By David Lawder
WASHINGTON (Reuters) – U.S. Treasury Secretary Janet Yellen heads to International Monetary Fund and World Bank annual meetings next week in Morocco to press U.S. priorities including increasing the institutions’ funding against a backdrop of political chaos in the U.S. Congress.
The Treasury said on Friday that Yellen will work at the meetings in the city of Marrakech to push forward reforms of the World Bank and other multilateral development banks she launched a year ago to expand their missions beyond poverty reduction to help tackle climate change and other global challenges.
Yellen also will press IMF member countries to contribute to increasing the Fund’s quota-based lending resources without any changes to its shareholding structure that would give more weight to large emerging market countries such as China, India and Brazil.
A U.S. Treasury official also said Yellen would argue for countries and institutions at the meetings to provide as much funding as Ukraine needs to battle Russia’s invasion.
But Yellen’s trip, which includes a subsequent stop in Luxembourg for a Eurogroup finance ministers’ meeting on Oct. 16, comes on the heels of a U.S. funding crisis that saw Congress narrowly averting a federal government shutdown with a temporary funding measure that failed to include requested funds for Ukraine.

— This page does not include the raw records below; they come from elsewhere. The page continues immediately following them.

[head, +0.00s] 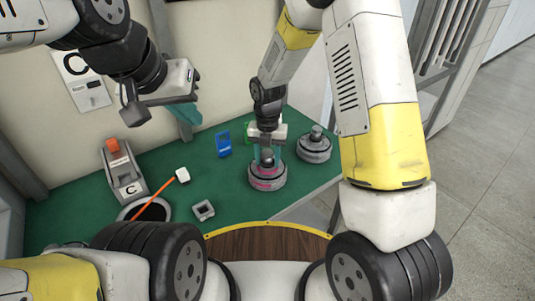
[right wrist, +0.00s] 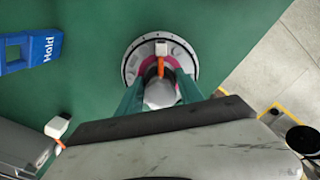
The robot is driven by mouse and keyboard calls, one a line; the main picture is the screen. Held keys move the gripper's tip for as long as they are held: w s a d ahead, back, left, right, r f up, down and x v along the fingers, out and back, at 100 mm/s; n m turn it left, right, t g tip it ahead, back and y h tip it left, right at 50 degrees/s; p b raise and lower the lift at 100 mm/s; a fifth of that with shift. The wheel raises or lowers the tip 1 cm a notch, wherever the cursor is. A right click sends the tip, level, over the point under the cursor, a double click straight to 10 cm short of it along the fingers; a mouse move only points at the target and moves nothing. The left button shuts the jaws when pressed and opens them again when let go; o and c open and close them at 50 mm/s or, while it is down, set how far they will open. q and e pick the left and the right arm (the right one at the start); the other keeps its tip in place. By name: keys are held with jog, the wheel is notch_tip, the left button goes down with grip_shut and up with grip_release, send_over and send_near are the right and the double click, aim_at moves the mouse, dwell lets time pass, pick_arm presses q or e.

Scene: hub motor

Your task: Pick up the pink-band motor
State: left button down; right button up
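The pink-band motor (head: 267,181) stands upright on the green table, a round grey disc with a pink band and a dark, grey-topped hub. My right gripper (head: 266,155) points down over it, its teal fingers on either side of the hub. In the right wrist view, the motor (right wrist: 133,62) lies between and beyond the fingertips (right wrist: 160,88). The fingers look spread apart, with the hub between them; contact is not clear. My left gripper (head: 187,120) is raised at the upper left, away from the motor; its finger gap is hidden.
Another grey motor (head: 314,148) stands close to the right. A blue holder (head: 223,143) is behind left; it also shows in the wrist view (right wrist: 30,50). A small grey block (head: 203,210), a white-tipped orange cable (head: 155,201) and a grey C-marked stand (head: 125,178) are left.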

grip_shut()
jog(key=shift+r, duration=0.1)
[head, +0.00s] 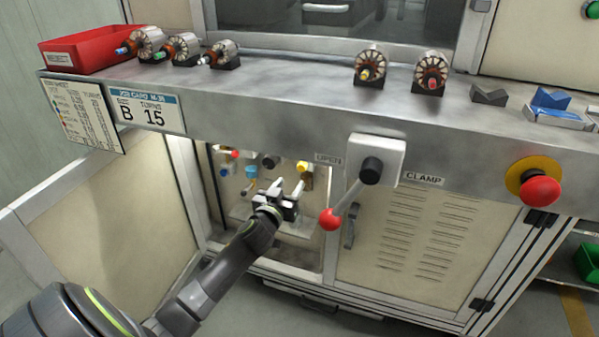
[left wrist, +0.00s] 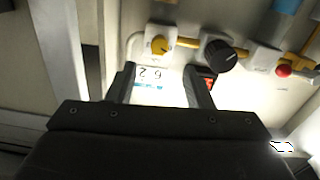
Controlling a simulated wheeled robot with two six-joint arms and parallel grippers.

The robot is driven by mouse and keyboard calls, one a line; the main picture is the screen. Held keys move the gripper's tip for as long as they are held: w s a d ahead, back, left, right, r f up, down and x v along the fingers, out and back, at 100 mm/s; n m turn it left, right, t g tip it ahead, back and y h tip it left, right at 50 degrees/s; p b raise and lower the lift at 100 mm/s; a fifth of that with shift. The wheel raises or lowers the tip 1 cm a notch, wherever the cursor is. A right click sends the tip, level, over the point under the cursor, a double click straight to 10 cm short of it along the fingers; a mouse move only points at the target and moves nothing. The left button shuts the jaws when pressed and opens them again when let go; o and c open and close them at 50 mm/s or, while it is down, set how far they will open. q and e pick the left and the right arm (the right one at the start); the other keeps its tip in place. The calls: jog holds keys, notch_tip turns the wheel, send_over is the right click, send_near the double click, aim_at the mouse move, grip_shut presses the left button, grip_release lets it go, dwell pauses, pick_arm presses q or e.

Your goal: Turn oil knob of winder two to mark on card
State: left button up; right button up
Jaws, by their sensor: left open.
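The open cabinet under the bench holds a row of fittings: a yellow knob (head: 302,167), a black knob (head: 268,163) and a red knob (head: 235,153). In the left wrist view the yellow knob (left wrist: 158,45), black knob (left wrist: 220,55) and red knob (left wrist: 284,71) lie beyond the fingers. I cannot tell which is the oil knob. A white card (left wrist: 150,78) with upside-down digits shows between the fingers. My left gripper (head: 290,187) is open, in front of the cabinet below the black and yellow knobs; it also shows in the left wrist view (left wrist: 163,88). My right gripper is out of view.
A clamp lever with a red ball (head: 330,219) hangs just right of the opening. A job card (head: 146,108) reading B, 15 turns, and a printed sheet (head: 82,112) hang on the bench front. An emergency button (head: 540,191) is at right. Armatures (head: 370,65) stand on the bench.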

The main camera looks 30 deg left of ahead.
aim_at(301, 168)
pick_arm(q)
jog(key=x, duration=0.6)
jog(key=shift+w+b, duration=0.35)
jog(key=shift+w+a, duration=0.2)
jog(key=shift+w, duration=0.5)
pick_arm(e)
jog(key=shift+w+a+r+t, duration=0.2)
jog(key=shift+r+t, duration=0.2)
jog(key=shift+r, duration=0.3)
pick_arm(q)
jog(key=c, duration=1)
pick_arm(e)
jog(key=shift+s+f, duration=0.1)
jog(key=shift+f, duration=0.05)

Hardline Republicans in Congress also led a revolt that resulted in the unprecedented ouster of a House of Representatives speaker, Kevin McCarthy. The effort to replace McCarthy could delay more permanent spending and other legislation.
Representative Nikki Budzinski, an Illinois Democrat, said she was concerned about the image of “instability and chaos” at home as Yellen presses U.S. interests abroad.
“I think everyone around the world pays attention. America leads and this does not go unnoticed,” Budzinski told Reuters.
Asked if the drama in Congress undermined Yellen’s message, the Treasury official said that she has credibility on the world stage because she has been able to deliver on issues like rallying support for Ukraine.
The official said that IMF and World Bank funding packages the Treasury has proposed should have some bipartisan appeal in Congress. The Biden administration has been seeking to portray the institutions as alternatives to borrowing from China for countries.
“More broadly, across the range of issues, we just have to go in and talk to our partners,” the official said. “They understand every country has its own politics, and everyone understands that, and so you just have to try to accomplish what you can and talk to your partners while you’re there.”
The official said that in Luxembourg, Yellen will discuss with EU counterparts ways to better align the U.S. and European approaches to China’s economic practices.
Yellen made clear during a July visit to Beijing that the Biden administration seeks healthy competition with China based on a level playing field, but will not hesitate to protect its national security interests and “de-risk” its supply chains.
Asked whether Yellen would meet Chinese officials while in Marrakech, the official declined to comment on her schedule of bilateral meetings.